Journalism comes in for a lot of flak for its invasive, intrusive nature and rightly so. I managed to avoid ever having to ask “How do you feel” or its bedmate, “Will you apologise?” but there are plenty of journalists who employ such phrases and far worse. I know of at least one who likes to goad interview subjects to the point of cracking in order to get a more salacious story and several have been known to deploy much worse tactics in order to secure a scoop.
But “keeping the bastards honest” is at the heart of any good journalist’s role. “Afflict the comfortable and comfort the afflicted” is one of my favourite definitions of the job of journalist (and check out the link to see who said it - oh the irony), but in this case perhaps there’s a better one: “News is what somebody does not want you to print. All the rest is advertising.”
It’s vital we have a strong media that can ask questions that someone somewhere doesn’t want answered. My hat is off to the likes of Lisa Owen at TVNZ who once served her own organisation with an Official Information Act request and to Andrea Vance who got the government’s report into the GCSB ahead of time and ran a story exposing the information before the government spin doctors had all their ducks in a row.
That’s why privacy, security and our right to know are inextricably linked. That’s why it’s important we understand how well the government handles our data, and what limits are put in place, and why it’s important we understand the GCSB and associated legislation.
These laws give the government security agencies unprecedented powers of access to our daily lives. I may not have anything to hide, but I have plenty I don’t want to share and if I do, I want to know it will be handled with all due care and diligence.
Unfortunately, the government (in various guises) does not have a good track record on this score. Take a look at this list and then tell me – do you think we should give the government agencies more access to our data?
March 2012 – ACC spreadsheet debacle
October 2012 – MSD kiosk debacle
November 2012 – Immigration privacy breach
November 2012 – Novopay sends wrong information to multiple
December 2012 – Corrections faxes sensitive data to removals
March 2013 - Ministry of Environment email breach
April 2013 – EQC privacy breach twice
April 2013 – IRD privacy breach
April 2013 - GCSB “Kitteridge report” leaked
May 2013 – WINZ privacy breach
June 2013 – Peter Dunne resigns
July 2013 – Andrea Vance’s phone records handed to PM’s
investigator (and here's a very good time line of events from Dylan)
Sundry other “minor” breaches that involved only one or two people's private information.
The Privacy Commissioner's annual report last year includes this quote from Marie Schroff and it's worth repeating here:
"The public sector can't afford to be complacent.

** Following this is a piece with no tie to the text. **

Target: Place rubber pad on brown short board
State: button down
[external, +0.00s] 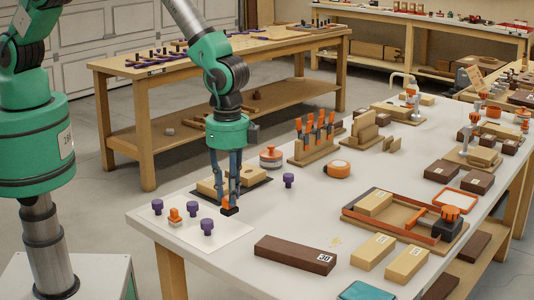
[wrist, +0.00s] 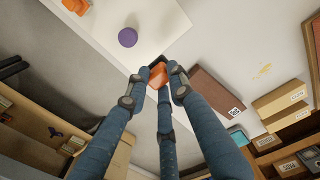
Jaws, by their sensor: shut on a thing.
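My gripper (external: 230,200) points down over the front left of the white table. It is shut on a small orange piece with a black base (external: 229,210), which appears to be the rubber pad; its black base is close to the table, and I cannot tell if it touches. In the wrist view the same orange piece (wrist: 158,76) sits between the fingertips (wrist: 160,72). A dark brown board (external: 295,255) with a white label lies right of and nearer than the gripper; it also shows in the wrist view (wrist: 214,90). Shorter brown boards (external: 440,171) lie farther right; I cannot tell which one is meant.
A white sheet (external: 222,236) with purple knobs (external: 207,226) and an orange piece (external: 175,215) lies left. A tan block (external: 210,187) on a black mat stands behind the gripper. Tan blocks (external: 373,252) and an orange-framed tray (external: 400,226) are right. Bare table lies behind the brown board.

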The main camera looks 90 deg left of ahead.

It's quite clear that agencies holding large amounts of personal information need to place greater value on that information asset.
"They need to develop strong leadership and a culture of respect for privacy, as well as day to day policies and practices to provide trustworthy stewardship of our personal information at every level of the organisation.
"There has been far too little focus on the fact that there are real people behind the masses of information that government agencies hold."